▸ **REQUIRED TASK**: Within the listing below, locate all lines containing the word "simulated". Copy each one.

▸ **GIVEN ENTRIES**:
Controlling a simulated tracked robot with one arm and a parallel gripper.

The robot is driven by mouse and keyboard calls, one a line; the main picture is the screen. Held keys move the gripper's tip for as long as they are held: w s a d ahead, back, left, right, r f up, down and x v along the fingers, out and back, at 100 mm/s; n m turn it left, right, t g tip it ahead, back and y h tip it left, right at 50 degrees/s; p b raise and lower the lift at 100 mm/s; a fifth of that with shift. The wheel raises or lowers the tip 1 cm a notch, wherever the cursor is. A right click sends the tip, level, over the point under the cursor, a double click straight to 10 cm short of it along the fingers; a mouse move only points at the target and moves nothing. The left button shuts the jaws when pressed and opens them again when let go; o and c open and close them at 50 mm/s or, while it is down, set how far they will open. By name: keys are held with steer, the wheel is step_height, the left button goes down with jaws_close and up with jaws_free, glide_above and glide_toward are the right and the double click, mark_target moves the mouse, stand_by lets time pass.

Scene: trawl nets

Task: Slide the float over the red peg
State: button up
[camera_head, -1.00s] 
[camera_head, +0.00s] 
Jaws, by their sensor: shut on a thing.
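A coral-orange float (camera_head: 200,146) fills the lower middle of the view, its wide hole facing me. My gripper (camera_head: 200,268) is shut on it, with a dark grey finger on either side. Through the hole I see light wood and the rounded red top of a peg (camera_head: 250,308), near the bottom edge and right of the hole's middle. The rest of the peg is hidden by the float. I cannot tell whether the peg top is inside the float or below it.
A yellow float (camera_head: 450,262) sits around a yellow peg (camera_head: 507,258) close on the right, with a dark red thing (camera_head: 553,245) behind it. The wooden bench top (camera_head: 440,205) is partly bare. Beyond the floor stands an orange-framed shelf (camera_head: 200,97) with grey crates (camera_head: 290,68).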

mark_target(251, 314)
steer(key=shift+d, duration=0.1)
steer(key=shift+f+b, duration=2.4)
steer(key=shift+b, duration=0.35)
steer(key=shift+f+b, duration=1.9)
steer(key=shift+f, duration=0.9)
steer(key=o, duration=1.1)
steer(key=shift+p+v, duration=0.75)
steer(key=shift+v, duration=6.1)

--

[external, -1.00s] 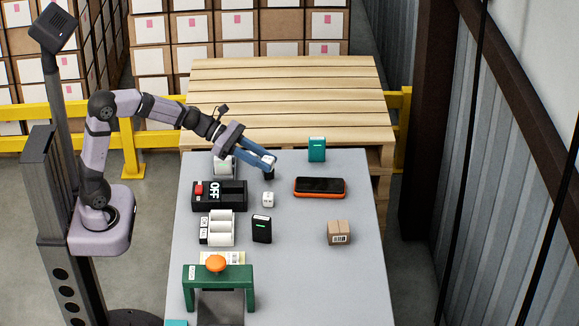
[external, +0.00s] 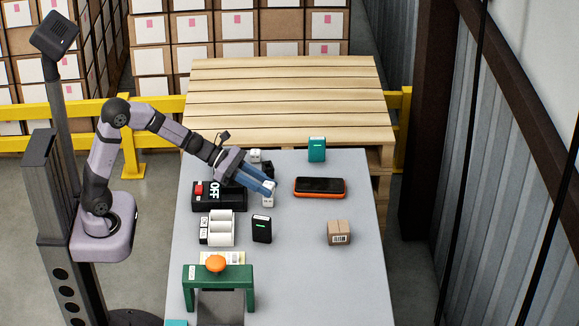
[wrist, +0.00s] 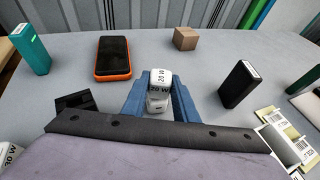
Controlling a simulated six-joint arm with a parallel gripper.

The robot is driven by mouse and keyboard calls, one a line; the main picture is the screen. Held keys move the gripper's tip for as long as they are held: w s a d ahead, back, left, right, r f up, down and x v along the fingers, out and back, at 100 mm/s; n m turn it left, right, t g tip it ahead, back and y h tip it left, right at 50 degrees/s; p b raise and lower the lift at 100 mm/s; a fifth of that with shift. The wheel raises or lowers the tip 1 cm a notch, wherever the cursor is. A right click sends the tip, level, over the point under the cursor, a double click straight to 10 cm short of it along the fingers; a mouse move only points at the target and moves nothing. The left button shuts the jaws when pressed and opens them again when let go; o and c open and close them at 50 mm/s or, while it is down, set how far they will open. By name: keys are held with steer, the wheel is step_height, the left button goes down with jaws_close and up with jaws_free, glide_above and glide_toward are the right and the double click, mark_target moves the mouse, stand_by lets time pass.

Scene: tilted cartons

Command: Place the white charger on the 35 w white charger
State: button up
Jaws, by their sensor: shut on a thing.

▸ **WORKED SOLUTION**:
Controlling a simulated tracked robot with one arm and a parallel gripper.
Controlling a simulated six-joint arm with a parallel gripper.

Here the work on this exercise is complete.